Projected random forests and conformal prediction of circular data
Paulo C. Marques F., Rinaldo Artes, Helton Graziadei
TL;DR
The paper develops conformal prediction for regression with circular responses under exchangeable data by introducing a circular conformity score based on angular distance and a projection method that turns linear-response models into circular predictors. A key contribution is applying this projection to random forests and leveraging out-of-bag conformal prediction to avoid a separate calibration sample, while still achieving practical coverage. Empirical results on synthetic and wind-direction datasets show that projected random forests produce shorter prediction-arc intervals (higher efficiency) than split conformal sets from a projected normal linear model and a circular forest, with empirical coverage close to the nominal level.

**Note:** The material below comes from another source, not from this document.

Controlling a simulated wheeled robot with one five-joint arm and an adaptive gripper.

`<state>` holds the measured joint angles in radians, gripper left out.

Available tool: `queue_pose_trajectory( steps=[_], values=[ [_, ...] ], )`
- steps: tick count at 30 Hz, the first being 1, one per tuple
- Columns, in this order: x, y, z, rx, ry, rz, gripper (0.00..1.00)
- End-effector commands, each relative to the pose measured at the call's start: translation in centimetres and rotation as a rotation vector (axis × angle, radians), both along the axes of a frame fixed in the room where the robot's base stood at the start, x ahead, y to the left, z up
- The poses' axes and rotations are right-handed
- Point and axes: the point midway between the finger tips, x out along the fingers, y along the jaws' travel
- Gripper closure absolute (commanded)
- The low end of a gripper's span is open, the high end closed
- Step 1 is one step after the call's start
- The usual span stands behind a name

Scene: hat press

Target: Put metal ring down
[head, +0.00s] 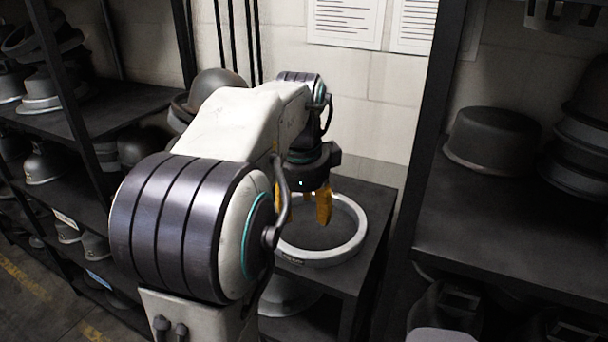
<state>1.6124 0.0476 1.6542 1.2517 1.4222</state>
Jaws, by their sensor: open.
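A pale grey metal ring (345,252) lies flat on a dark table (378,205) between the shelves. My arm partly hides its left side. My gripper (302,212), with yellow-orange fingers, points down at the ring's back-left part. The fingers are apart and the gripper is open. The right finger shows against the ring's inner area. I cannot tell whether either finger touches the ring.
A dark shelf rack (500,230) with hat moulds stands close on the right. Another rack (110,100) with several moulds stands on the left. A dark rounded mould (217,82) sits behind my arm. A white wall is at the back.

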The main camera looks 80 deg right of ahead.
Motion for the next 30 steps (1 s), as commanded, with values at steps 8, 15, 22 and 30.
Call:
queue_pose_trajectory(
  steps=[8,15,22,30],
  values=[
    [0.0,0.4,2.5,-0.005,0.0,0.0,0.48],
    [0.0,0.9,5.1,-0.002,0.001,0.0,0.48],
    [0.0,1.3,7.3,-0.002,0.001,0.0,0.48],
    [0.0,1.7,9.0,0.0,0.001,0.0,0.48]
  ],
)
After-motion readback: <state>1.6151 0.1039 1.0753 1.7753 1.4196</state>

The work is complemented by open-source software to reproduce the analyses and results.
Abstract
We apply split conformal prediction techniques to regression problems with circular responses by introducing a suitable conformity score, leading to prediction sets with adaptive arc length and finite-sample coverage guarantees for any circular predictive model under exchangeable data. Leveraging the high performance of existing predictive models designed for linear responses, we analyze a general projection procedure that converts any linear response regression model into one suitable for circular responses. When random forests serve as basis models in this projection procedure, we harness the out-of-bag dynamics to eliminate the necessity for a separate calibration sample in the construction of prediction sets. For synthetic and real datasets the resulting projected random forests model produces more efficient out-of-bag conformal prediction sets, with shorter median arc length, when compared to the split conformal prediction sets generated by two existing alternative models.